> _Data for the task_:
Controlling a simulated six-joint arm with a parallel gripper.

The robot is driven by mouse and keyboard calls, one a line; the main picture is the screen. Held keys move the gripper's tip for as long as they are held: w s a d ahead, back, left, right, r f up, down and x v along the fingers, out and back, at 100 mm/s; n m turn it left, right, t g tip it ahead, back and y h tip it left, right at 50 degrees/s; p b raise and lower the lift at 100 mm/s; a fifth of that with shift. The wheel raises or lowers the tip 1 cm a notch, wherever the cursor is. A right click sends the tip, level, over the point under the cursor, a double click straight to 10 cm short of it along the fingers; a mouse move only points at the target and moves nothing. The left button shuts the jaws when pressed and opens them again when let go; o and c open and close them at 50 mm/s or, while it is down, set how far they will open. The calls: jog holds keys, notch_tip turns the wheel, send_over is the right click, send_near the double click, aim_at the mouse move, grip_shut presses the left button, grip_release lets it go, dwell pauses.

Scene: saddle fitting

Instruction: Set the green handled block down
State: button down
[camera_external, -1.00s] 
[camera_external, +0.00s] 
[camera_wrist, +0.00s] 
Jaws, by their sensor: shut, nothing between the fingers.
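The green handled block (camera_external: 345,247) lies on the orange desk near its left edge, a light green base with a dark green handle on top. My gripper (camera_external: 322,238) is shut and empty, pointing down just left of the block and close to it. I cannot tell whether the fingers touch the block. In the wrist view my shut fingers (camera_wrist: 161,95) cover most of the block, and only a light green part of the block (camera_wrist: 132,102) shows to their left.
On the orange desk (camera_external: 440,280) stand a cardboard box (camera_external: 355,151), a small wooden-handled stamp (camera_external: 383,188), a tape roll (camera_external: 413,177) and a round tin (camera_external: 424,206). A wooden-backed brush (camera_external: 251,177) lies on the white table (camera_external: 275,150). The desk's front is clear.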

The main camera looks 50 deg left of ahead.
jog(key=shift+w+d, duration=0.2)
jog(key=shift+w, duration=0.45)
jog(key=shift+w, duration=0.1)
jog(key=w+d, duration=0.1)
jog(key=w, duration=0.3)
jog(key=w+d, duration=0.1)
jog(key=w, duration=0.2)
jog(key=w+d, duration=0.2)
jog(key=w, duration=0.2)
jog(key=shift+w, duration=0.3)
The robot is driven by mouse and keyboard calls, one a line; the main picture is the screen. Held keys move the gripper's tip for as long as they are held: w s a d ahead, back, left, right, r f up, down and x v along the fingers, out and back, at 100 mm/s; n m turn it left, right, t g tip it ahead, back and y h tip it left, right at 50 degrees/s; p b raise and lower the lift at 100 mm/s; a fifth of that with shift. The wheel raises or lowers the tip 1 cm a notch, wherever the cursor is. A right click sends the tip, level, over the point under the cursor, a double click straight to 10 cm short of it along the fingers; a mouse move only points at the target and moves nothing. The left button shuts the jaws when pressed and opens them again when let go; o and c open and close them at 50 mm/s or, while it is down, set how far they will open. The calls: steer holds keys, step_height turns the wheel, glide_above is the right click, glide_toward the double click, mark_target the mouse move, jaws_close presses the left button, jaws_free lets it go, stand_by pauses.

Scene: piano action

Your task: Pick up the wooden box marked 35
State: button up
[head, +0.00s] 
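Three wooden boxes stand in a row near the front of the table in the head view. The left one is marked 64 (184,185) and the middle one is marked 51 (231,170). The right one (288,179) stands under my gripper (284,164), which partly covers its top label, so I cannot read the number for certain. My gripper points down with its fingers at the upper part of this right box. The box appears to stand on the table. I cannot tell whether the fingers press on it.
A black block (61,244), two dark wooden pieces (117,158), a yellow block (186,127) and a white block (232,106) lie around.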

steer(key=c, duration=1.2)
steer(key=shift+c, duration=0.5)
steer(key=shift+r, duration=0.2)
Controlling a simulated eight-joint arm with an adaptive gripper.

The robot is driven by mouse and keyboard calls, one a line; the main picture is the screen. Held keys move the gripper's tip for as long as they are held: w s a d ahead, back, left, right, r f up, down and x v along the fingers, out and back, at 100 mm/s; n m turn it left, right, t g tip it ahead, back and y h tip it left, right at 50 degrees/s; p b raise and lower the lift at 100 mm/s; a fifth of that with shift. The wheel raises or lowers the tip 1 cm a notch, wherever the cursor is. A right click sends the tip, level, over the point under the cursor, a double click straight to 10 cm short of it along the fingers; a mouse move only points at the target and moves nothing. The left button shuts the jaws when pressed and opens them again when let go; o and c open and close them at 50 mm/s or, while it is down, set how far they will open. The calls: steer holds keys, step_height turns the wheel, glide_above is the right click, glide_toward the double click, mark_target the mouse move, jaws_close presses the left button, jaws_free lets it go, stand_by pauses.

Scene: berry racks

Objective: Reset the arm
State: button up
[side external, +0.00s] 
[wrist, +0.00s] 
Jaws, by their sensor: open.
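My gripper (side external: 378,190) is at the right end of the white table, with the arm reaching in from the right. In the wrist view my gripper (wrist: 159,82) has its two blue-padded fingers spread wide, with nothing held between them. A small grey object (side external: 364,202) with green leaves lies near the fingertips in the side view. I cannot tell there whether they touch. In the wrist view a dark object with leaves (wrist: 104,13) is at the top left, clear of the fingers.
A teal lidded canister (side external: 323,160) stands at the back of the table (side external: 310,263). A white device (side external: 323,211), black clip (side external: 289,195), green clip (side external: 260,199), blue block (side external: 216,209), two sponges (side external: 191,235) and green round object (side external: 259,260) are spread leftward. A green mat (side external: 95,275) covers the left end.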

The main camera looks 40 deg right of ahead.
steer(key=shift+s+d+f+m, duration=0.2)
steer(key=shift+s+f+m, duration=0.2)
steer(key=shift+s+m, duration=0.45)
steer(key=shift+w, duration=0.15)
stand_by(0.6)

> _Prompt_:
How many lines in the listing above contain the string "simulated"? Answer with the number only.

> _Written answer_:
2